• _Aim_
Look through the material below for "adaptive". Copy every line that contains it.

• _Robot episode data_
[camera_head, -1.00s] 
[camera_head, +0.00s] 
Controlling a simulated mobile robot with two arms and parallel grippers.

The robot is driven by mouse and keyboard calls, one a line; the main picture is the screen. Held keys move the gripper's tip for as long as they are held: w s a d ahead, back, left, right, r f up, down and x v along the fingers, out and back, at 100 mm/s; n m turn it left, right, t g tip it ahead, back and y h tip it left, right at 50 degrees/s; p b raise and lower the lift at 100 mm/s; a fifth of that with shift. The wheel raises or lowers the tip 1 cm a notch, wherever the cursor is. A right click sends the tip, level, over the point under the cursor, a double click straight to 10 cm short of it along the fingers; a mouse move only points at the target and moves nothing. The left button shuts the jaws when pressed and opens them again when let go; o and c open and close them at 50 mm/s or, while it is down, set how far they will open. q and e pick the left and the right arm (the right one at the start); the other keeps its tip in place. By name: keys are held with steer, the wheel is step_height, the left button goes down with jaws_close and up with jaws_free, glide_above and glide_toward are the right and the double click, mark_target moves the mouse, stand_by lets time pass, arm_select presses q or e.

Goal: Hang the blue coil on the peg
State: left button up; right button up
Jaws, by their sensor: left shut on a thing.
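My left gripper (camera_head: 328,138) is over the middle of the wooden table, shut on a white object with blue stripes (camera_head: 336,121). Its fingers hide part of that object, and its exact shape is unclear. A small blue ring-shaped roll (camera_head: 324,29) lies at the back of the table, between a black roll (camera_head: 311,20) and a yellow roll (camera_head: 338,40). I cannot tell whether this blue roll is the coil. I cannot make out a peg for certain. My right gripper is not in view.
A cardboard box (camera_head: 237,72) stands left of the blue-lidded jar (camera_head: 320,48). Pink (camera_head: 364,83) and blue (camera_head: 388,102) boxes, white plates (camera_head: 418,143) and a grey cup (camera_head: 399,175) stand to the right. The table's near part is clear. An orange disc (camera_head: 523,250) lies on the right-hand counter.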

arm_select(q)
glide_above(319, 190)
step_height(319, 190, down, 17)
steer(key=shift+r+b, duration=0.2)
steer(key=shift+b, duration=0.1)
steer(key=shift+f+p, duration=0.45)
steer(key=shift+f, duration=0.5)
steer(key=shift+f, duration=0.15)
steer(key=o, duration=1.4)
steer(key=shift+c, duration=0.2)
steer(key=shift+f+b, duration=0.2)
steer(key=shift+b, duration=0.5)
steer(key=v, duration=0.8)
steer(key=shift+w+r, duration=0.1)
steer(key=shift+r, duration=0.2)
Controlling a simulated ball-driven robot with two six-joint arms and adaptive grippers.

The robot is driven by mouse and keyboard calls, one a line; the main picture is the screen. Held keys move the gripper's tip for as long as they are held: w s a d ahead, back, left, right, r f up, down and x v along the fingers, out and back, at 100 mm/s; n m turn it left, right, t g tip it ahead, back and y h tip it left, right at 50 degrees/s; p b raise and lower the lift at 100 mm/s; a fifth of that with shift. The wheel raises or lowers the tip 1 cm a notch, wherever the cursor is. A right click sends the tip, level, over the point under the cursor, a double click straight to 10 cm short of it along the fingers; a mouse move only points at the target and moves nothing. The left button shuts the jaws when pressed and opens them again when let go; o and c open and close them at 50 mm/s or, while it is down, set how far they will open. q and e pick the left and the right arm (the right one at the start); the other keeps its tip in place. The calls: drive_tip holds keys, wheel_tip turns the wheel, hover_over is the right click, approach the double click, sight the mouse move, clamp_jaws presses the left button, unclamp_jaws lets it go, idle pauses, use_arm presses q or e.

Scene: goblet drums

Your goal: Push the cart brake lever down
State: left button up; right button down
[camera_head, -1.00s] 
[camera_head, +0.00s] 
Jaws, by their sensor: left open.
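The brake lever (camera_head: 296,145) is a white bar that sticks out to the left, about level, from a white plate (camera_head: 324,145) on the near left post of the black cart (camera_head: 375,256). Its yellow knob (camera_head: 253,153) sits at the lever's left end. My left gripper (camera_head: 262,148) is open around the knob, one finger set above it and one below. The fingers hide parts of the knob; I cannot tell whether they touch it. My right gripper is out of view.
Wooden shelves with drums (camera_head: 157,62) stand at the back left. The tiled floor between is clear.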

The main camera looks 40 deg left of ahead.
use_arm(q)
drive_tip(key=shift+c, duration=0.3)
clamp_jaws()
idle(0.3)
==
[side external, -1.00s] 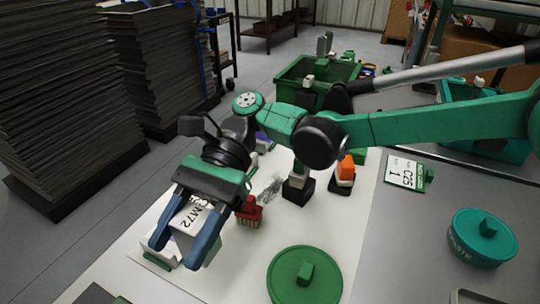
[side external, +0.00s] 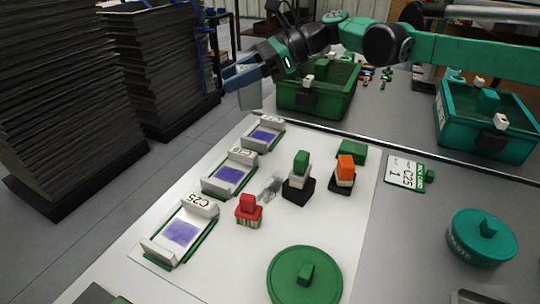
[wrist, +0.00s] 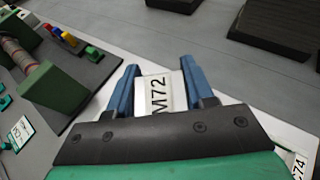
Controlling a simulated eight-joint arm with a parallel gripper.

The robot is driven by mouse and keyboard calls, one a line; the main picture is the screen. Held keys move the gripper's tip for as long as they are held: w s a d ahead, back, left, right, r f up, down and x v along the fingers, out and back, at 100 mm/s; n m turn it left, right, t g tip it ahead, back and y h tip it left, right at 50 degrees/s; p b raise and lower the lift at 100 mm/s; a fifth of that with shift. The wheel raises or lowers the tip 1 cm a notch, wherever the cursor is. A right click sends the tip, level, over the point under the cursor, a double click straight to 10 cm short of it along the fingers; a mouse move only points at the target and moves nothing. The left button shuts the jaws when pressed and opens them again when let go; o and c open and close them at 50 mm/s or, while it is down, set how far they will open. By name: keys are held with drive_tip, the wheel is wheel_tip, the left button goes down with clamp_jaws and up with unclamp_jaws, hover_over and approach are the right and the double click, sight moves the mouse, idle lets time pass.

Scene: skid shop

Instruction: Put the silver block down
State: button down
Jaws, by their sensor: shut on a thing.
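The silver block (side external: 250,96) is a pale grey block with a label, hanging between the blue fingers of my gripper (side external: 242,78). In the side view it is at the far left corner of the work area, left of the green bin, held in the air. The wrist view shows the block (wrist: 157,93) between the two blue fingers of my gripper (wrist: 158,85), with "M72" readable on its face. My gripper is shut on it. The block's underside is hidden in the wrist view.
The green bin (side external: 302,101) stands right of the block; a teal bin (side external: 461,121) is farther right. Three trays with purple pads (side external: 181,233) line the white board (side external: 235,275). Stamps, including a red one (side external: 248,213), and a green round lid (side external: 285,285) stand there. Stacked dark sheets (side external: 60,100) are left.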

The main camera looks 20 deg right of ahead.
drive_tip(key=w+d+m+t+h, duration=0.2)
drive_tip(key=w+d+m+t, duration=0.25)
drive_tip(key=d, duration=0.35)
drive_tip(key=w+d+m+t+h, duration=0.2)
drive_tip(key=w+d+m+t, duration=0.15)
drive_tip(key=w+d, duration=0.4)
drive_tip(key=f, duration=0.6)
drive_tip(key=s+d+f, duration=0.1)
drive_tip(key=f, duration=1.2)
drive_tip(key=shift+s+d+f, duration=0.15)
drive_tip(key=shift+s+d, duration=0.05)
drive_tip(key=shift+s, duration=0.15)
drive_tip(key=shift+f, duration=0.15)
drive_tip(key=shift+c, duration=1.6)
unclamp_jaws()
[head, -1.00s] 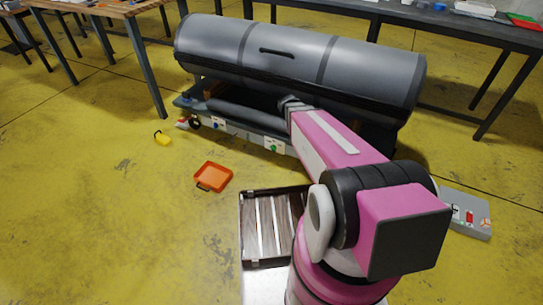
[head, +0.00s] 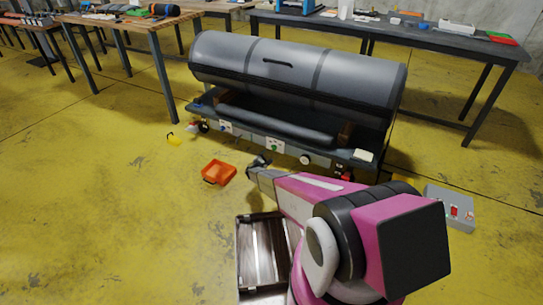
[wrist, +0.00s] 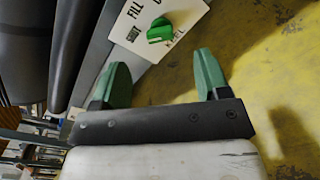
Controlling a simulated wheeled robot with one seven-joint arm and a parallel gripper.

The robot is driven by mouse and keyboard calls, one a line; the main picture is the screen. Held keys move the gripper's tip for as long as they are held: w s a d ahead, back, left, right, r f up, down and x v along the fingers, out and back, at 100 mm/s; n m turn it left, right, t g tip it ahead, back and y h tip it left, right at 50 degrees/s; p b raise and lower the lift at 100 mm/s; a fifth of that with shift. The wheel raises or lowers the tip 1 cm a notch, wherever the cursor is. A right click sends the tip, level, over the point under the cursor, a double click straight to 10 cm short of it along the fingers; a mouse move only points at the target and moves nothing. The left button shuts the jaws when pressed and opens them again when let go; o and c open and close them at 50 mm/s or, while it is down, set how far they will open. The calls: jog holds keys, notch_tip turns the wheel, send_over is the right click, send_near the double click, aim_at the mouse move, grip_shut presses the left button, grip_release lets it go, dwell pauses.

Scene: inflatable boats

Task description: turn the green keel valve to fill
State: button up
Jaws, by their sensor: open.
* * *
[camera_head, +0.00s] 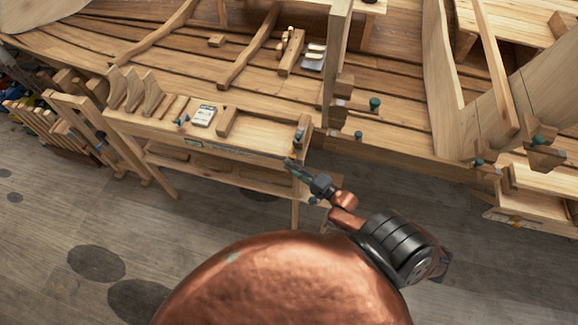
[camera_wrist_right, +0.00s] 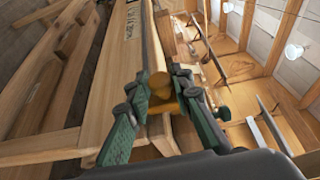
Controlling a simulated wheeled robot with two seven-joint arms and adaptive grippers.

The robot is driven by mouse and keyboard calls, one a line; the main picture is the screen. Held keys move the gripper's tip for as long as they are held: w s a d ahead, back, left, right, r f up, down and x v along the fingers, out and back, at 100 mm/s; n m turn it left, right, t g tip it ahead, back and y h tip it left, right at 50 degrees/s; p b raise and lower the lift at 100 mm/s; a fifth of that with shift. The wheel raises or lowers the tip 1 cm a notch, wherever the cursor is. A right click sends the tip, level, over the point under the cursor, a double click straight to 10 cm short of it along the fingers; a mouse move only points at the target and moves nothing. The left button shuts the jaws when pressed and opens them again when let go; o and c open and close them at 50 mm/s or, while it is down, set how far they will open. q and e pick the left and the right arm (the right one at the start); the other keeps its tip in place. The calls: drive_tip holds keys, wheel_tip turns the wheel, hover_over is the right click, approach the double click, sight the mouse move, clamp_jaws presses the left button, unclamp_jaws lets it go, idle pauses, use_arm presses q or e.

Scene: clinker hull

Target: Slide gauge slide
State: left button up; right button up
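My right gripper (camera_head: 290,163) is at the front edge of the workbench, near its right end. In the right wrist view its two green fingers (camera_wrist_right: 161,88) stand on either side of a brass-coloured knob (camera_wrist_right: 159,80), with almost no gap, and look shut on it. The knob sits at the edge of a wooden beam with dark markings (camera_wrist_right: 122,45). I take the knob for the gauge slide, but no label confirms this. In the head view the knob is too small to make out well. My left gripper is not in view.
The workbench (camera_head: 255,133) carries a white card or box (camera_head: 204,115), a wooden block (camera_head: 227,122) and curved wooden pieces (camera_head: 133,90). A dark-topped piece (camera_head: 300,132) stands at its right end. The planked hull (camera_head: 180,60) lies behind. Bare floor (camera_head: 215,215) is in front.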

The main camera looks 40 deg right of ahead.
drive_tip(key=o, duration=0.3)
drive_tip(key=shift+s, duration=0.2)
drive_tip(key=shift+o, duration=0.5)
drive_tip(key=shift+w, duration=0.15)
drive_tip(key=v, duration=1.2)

• _Answer for this exercise_
Controlling a simulated ball-driven robot with two six-joint arms and adaptive grippers.
Controlling a simulated wheeled robot with two seven-joint arms and adaptive grippers.

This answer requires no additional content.